• **The problem**
Collect all lines containing the word "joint" from the data.

------ Entries

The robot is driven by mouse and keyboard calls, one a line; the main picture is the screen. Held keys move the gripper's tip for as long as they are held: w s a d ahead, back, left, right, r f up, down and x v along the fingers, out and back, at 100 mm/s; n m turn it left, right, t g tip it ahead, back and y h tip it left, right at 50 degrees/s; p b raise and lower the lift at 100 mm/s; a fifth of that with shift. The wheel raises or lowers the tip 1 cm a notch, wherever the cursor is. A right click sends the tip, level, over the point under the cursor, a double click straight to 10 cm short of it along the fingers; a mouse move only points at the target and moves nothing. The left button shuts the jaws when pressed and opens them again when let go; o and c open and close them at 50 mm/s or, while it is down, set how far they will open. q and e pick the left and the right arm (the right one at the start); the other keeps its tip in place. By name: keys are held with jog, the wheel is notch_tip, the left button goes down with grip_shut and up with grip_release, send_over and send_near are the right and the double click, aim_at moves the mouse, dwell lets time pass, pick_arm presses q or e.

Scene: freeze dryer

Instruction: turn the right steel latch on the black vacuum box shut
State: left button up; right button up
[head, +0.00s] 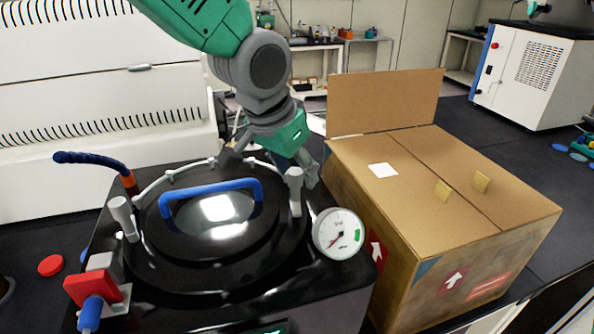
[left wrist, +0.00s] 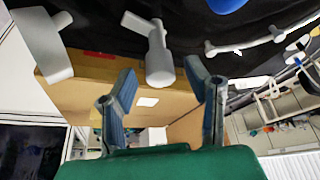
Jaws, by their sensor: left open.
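The black vacuum box (head: 335,290) stands at the front, with a round dark lid and a blue arched handle (head: 210,187) on it. The right steel latch (head: 295,192) is a grey upright post at the lid's right rim. The left steel latch (head: 122,217) stands at the opposite rim. My left gripper (head: 270,166) reaches down from above, behind the right latch. In the left wrist view my left gripper (left wrist: 161,70) is open, with a grey latch (left wrist: 158,55) just beyond and between its fingertips. Contact cannot be told. My right gripper is not in view.
A dial gauge (head: 338,233) sits beside the right latch. A large cardboard box (head: 440,215) with a raised flap stands close on the right. A red-and-blue valve (head: 90,293) and a blue hose (head: 90,160) are on the left. A white machine (head: 95,110) stands behind.

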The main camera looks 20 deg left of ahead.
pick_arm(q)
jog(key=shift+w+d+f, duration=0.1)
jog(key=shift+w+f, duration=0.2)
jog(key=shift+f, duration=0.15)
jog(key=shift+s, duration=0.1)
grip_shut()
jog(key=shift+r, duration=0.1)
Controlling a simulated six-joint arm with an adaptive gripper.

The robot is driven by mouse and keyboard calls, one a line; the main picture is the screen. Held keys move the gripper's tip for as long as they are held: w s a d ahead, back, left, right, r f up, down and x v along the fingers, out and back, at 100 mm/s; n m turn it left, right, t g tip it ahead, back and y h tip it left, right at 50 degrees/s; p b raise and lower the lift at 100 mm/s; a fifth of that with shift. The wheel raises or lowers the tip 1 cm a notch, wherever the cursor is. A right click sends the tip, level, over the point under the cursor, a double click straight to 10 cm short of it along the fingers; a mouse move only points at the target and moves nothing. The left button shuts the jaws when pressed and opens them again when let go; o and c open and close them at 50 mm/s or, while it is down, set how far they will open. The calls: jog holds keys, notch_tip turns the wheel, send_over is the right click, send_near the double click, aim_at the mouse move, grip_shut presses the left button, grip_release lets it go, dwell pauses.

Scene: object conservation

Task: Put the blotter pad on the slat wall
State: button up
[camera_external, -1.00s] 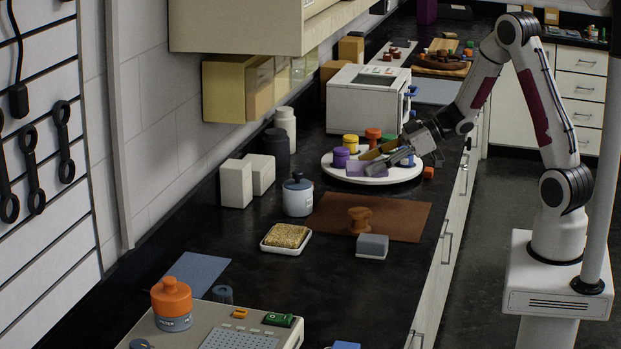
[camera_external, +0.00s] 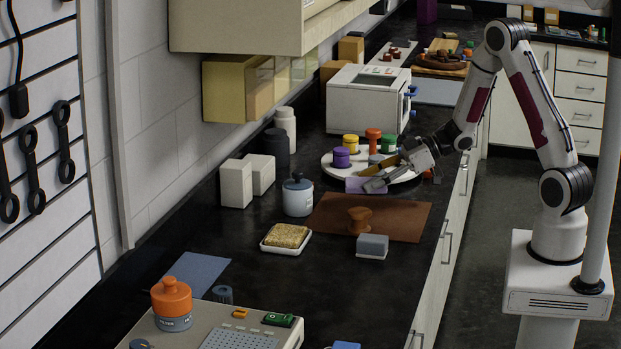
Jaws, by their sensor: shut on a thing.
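The slat wall (camera_external: 45,190) stands at the far left, white with dark horizontal grooves. Black wrench-like tools (camera_external: 64,143) hang on it.
Several coloured jars, such as a purple one (camera_external: 341,157), stand on the turntable. A brown mat (camera_external: 405,218) with a brown knobbed piece (camera_external: 360,220), a grey block (camera_external: 373,245), a sponge dish (camera_external: 286,238) and a lidded pot (camera_external: 297,196) lie between. A cabinet (camera_external: 250,28) overhangs the counter.

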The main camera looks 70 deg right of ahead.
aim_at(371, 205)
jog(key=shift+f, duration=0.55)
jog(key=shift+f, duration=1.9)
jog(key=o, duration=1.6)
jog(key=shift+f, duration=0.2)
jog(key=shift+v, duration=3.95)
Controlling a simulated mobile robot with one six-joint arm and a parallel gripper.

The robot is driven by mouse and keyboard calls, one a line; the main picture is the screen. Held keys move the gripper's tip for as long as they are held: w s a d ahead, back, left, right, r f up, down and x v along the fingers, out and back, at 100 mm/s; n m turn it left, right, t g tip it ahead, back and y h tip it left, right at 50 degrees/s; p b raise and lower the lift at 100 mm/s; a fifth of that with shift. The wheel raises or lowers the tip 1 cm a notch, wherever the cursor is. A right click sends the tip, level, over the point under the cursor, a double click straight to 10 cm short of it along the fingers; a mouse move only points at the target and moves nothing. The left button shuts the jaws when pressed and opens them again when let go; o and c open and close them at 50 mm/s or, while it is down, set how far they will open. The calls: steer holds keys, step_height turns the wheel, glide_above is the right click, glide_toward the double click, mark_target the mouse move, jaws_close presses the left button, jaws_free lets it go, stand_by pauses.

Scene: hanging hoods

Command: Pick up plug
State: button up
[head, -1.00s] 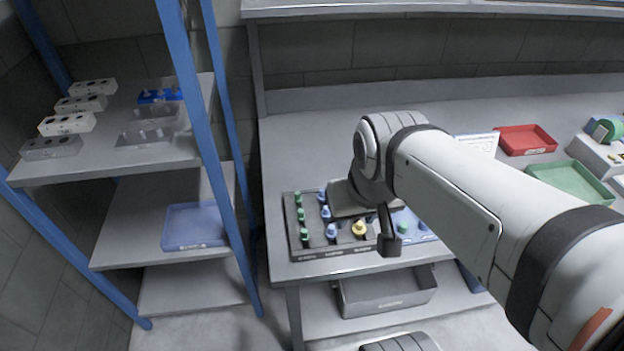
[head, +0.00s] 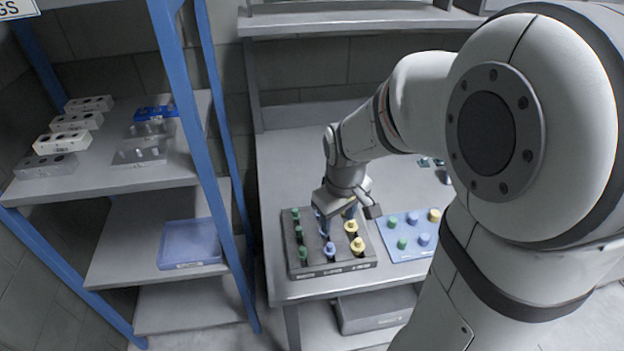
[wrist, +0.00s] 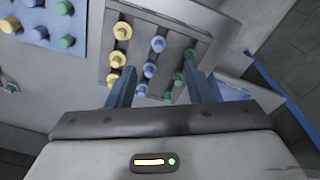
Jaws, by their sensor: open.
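Green, blue and yellow plugs stand in rows in a dark rack (head: 318,272) on the workbench. A green plug (head: 303,253), a blue plug (head: 330,249) and a yellow plug (head: 358,244) stand at the near side. My gripper (head: 336,214) points down over the rack's far part, open, and partly hides the plugs there. In the wrist view my gripper (wrist: 163,92) has its two fingers spread on either side of the lower blue plug (wrist: 141,90) and a green plug (wrist: 167,96). No plug is visibly held. I cannot tell the fingertips' height above the plugs.
A blue board (head: 388,228) with several coloured plugs lies right of the rack. A shelf unit with blue posts (head: 218,160) stands left, holding grey and white blocks and a blue tray (head: 190,245). A grey bin (head: 375,310) sits under the bench. The bench behind the rack is clear.

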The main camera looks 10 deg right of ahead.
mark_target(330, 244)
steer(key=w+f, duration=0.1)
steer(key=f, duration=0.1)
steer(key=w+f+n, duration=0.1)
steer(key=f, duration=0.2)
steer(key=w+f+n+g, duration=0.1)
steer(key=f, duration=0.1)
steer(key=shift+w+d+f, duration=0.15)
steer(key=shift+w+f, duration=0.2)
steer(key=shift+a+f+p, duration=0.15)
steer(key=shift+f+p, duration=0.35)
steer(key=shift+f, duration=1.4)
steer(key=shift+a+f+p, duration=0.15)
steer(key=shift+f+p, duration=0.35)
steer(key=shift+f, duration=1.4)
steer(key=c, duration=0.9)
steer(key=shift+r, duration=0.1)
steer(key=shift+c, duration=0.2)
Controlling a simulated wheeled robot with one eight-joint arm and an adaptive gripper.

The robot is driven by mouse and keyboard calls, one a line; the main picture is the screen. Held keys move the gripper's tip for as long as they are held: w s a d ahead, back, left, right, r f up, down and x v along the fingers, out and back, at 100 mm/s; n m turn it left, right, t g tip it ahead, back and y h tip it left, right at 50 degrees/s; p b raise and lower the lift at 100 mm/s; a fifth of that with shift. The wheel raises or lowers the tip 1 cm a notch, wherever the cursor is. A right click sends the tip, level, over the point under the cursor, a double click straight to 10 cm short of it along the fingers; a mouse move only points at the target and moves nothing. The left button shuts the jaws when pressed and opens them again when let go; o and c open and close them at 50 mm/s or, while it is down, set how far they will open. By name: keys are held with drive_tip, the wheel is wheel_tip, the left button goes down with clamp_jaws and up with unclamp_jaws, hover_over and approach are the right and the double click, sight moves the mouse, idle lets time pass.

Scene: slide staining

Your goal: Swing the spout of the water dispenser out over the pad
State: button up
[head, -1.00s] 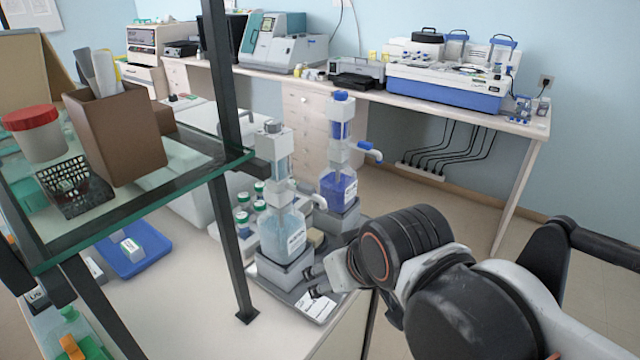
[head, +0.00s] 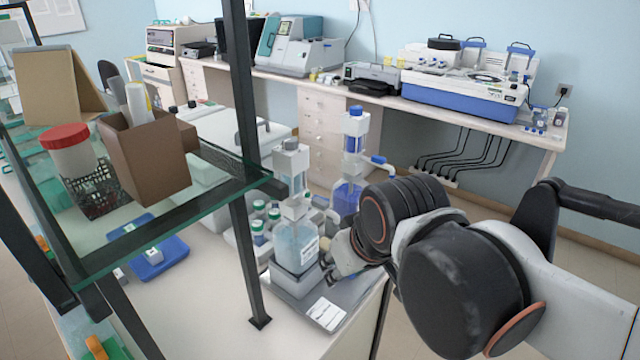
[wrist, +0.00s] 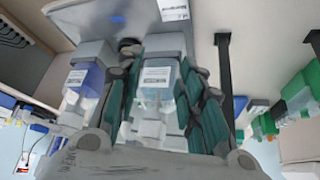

------------

• **Written solution**
Controlling a simulated six-joint arm with an adaptive gripper.
Controlling a simulated mobile robot with one six-joint arm and a parallel gripper.
Controlling a simulated wheeled robot with one eight-joint arm and an adaptive gripper.

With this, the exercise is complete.